Attualmente chi sta vivendo davvero un momento complicato è Sergio Perez, pilota messicano che nei giorni scorsi ha raccontato di come sia arduo e difficile vivere in un team come Red Bull, motivo per il quale il pilota numero 11 ora è affiancato da un mental coach.

Nel nostro immaginario collettivo solo se sei un pilota Ferrari senti una pressione incredibile ma a quanto pare, ora anche rivestire il ruolo di secondo pilota della casa di Milton Keynes ha le sue forti asperità da affrontare. 

 

L'ambiente Red Bull è sempre stato un autentico tritacarne per i piloti, basti ricordare ciò che hanno dovuto subire Gasly, Albon e Kvyatt in passato.

Il tempo non ha cambiato nulla di queste dinamiche, che sono diventate iterative e a farne le spese ora è Perez. 

 

Sergio Perez ha raccontato perché si è ritrovato in una situazione di crisi durante questa stagione:

 

“Quando è iniziata la stagione, la macchina mi si adattava perfettamente, ma le auto si evolvono durante l’anno. Dopo Miami per me è stato un declino.
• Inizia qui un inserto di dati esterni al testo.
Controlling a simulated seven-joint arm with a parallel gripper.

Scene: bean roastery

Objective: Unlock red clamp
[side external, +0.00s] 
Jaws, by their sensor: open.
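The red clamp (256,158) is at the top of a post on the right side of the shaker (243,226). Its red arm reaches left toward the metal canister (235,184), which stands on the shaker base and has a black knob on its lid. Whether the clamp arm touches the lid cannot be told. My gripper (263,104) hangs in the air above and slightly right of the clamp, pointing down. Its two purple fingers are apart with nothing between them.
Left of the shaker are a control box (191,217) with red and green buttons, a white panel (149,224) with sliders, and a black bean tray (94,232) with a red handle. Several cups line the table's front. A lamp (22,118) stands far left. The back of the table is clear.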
Ho trovato un’altra macchina che non mi si addiceva molto. Poi non sono riuscito a entrare in Q3 in alcune occasioni e questo ha influito molto sulla mia fiducia e mi ha fatto guidare molto più lentamente. È stato molto difficile. Perché quando guidi per un top team, la pressione sulle prestazioni aumenta rapidamente”

 

Essere teammate di Max Verstappen non è di certo compito semplice e capendo quanta pressione c'è nello svolgerlo, Checo ha deciso di chiedere aiuto

 

“Quando si vive un momento così difficile al lavoro, è difficile essere allegri a casa con moglie e figli. Per questo ho assunto un mental coach, perché la mia famiglia merita di avere un padre allegro a casa. Insieme al mio allenatore, ho lavorato per diventare la migliore versione di me stesso a casa, ma anche come pilota. Sono grato alla Red Bull per avermi dato l’opportunità di guidare per un top team. Dopo tutto, sono un pilota che non proviene dal loro stesso programma. Sarebbe fantastico se potessi concludere la mia carriera qui. Ma essere un pilota di questa squadra non è facile. La Red Bull lavora in modo diverso dalla maggior parte delle squadre. Ma è per questo che hanno tanto successo“.
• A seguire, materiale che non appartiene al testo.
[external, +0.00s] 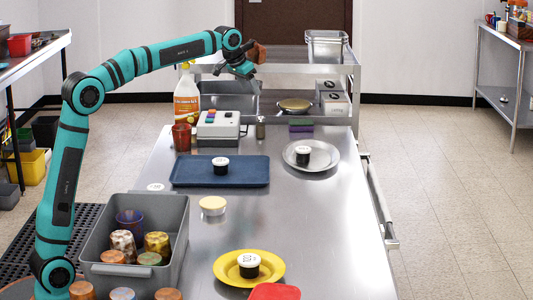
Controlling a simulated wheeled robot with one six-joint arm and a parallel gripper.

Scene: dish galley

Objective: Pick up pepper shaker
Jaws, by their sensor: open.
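My gripper (246,72) is open, high over the back of the steel counter in the external view. It is near the raised shelf, above the white device. A small dark grey cylinder (260,128) stands upright on the counter just right of the white device; it may be the pepper shaker, but it is too small to be sure. My gripper is well above it and apart from it. A brown object (258,52) shows right beside my gripper; I cannot tell whether it touches the gripper.
Around the cylinder are the white device (218,127), a spray bottle (187,98) and a purple-green sponge (301,126). Dark white-lidded pots sit on a blue tray (255,181), a grey plate (326,160) and a yellow plate (230,277). A grey bin (180,225) holds cups. The counter's right side is mostly clear.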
Piloti più o meno forti, campioni del mondo, giovani talenti...ma sempre persone caratterizzate dai loro lati più oscuri e delicati. Per alcuni supereroi, per altri semplicemente uomini che devono sopportare fatiche, croci e periodi complicati per continuare a camminare nel loro sogno, fatto realtà. 

 

La salute mentale è parte integrante della nostra vita, prima lo capiremo e meglio è. Grazie all'esempio e alle testimonianze di questi atleti noi possiamo solo che trovare una spinta per fare meglio e per prenderci sempre più cura di noi stessi. 

Stare bene con la nostra psiche e con il nostro corpo non solo ci rende più forti, ma ci porta su un livello più alto della nostra esistenza dove risiedono serenità, appagamento e felicità. 

Ci vuole coraggio, ci vuole motivazione e anche un briciolo di curiosità...

Cominciando questo percorso, così speciale, conoscerete meglio la persona più importante della vostra vita (voi stessi), vi amerete un po' di più e capirete (non sarà semplice) come affrontare al meglio certi momenti. 

Più viaggeremo nella nostra mente e più saremo completi, più ci sapremo districare nel labirinto delle nostre emozioni e più saremo consci di come effettivamente gestire al meglio le nostre crisi.